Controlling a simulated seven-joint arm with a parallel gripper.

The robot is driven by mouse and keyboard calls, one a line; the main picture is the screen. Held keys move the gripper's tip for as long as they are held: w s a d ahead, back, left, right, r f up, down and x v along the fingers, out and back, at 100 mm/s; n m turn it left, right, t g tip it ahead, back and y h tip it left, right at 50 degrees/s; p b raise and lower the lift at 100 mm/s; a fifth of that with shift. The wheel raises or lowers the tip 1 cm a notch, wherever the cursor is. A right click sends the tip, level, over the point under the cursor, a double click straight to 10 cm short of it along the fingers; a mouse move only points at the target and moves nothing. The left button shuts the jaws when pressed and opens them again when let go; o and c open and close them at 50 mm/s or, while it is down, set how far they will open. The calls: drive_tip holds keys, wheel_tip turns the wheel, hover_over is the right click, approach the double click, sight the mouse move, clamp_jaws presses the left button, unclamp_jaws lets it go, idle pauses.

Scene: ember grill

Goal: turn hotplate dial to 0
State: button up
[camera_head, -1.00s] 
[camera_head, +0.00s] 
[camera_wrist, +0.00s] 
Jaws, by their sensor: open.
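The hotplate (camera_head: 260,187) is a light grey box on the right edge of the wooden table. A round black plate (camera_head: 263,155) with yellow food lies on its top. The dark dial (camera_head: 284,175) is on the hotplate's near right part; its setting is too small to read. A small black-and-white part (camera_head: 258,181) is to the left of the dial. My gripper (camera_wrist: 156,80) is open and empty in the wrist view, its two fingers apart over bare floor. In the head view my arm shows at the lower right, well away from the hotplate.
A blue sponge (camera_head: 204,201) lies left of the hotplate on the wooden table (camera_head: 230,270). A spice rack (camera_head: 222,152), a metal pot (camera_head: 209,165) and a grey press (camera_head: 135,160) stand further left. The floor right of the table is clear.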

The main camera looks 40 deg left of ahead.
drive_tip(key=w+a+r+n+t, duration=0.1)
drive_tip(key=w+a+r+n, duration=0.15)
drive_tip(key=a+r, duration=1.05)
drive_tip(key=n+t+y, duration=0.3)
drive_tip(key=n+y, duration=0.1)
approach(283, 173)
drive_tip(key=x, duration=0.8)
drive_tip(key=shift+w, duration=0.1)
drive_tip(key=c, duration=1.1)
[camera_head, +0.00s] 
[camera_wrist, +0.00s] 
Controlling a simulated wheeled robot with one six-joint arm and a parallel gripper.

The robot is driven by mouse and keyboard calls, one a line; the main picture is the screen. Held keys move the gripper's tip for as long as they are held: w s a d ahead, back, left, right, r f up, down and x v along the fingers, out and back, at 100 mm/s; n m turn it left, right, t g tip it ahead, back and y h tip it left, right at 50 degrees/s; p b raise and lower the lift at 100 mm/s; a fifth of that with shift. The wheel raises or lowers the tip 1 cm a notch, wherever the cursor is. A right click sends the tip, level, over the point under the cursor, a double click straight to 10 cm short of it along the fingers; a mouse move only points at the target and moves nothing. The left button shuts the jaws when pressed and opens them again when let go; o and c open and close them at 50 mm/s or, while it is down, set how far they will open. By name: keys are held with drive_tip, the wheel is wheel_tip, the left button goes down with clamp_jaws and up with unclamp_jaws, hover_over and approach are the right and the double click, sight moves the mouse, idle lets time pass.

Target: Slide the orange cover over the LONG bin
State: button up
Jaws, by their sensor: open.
---+---
Print out all the entries precisely as written.

#### Exercise solution:
Controlling a simulated seven-joint arm with a parallel gripper.

The robot is driven by mouse and keyboard calls, one a line; the main picture is the screen. Held keys move the gripper's tip for as long as they are held: w s a d ahead, back, left, right, r f up, down and x v along the fingers, out and back, at 100 mm/s; n m turn it left, right, t g tip it ahead, back and y h tip it left, right at 50 degrees/s; p b raise and lower the lift at 100 mm/s; a fifth of that with shift. The wheel raises or lowers the tip 1 cm a notch, wherever the cursor is. A right click sends the tip, level, over the point under the cursor, a double click straight to 10 cm short of it along the fingers; a mouse move only points at the target and moves nothing. The left button shuts the jaws when pressed and opens them again when let go; o and c open and close them at 50 mm/s or, while it is down, set how far they will open. The calls: drive_tip holds keys, wheel_tip turns the wheel, hover_over is the right click, approach the double click, sight the mouse move, clamp_jaws presses the left button, unclamp_jaws lets it go, idle pauses.

Scene: ember grill

Goal: turn hotplate dial to 0
State: button up
[camera_head, -1.00s] 
[camera_head, +0.00s] 
[camera_wrist, +0.00s] 
Jaws, by their sensor: open.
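The hotplate (camera_head: 260,187) is a light grey box on the right edge of the wooden table. A round black plate (camera_head: 263,155) with yellow food lies on its top. The dark dial (camera_head: 284,175) is on the hotplate's near right part; its setting is too small to read. A small black-and-white part (camera_head: 258,181) is to the left of the dial. My gripper (camera_wrist: 156,80) is open and empty in the wrist view, its two fingers apart over bare floor. In the head view my arm shows at the lower right, well away from the hotplate.
A blue sponge (camera_head: 204,201) lies left of the hotplate on the wooden table (camera_head: 230,270). A spice rack (camera_head: 222,152), a metal pot (camera_head: 209,165) and a grey press (camera_head: 135,160) stand further left. The floor right of the table is clear.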

The main camera looks 40 deg left of ahead.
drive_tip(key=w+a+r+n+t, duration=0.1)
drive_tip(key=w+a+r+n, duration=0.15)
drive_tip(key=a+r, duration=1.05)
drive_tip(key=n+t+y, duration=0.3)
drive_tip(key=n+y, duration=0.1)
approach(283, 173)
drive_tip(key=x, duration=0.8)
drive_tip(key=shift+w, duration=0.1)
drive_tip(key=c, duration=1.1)
[camera_head, +0.00s] 
[camera_wrist, +0.00s] 
Controlling a simulated wheeled robot with one six-joint arm and a parallel gripper.

The robot is driven by mouse and keyboard calls, one a line; the main picture is the screen. Held keys move the gripper's tip for as long as they are held: w s a d ahead, back, left, right, r f up, down and x v along the fingers, out and back, at 100 mm/s; n m turn it left, right, t g tip it ahead, back and y h tip it left, right at 50 degrees/s; p b raise and lower the lift at 100 mm/s; a fifth of that with shift. The wheel raises or lowers the tip 1 cm a notch, wherever the cursor is. A right click sends the tip, level, over the point under the cursor, a double click straight to 10 cm short of it along the fingers; a mouse move only points at the target and moves nothing. The left button shuts the jaws when pressed and opens them again when let go; o and c open and close them at 50 mm/s or, while it is down, set how far they will open. By name: keys are held with drive_tip, the wheel is wheel_tip, the left button goes down with clamp_jaws and up with unclamp_jaws, hover_over and approach are the right and the double click, sight moves the mouse, idle lets time pass.

Target: Slide the orange cover over the LONG bin
State: button up
Jaws, by their sensor: open.

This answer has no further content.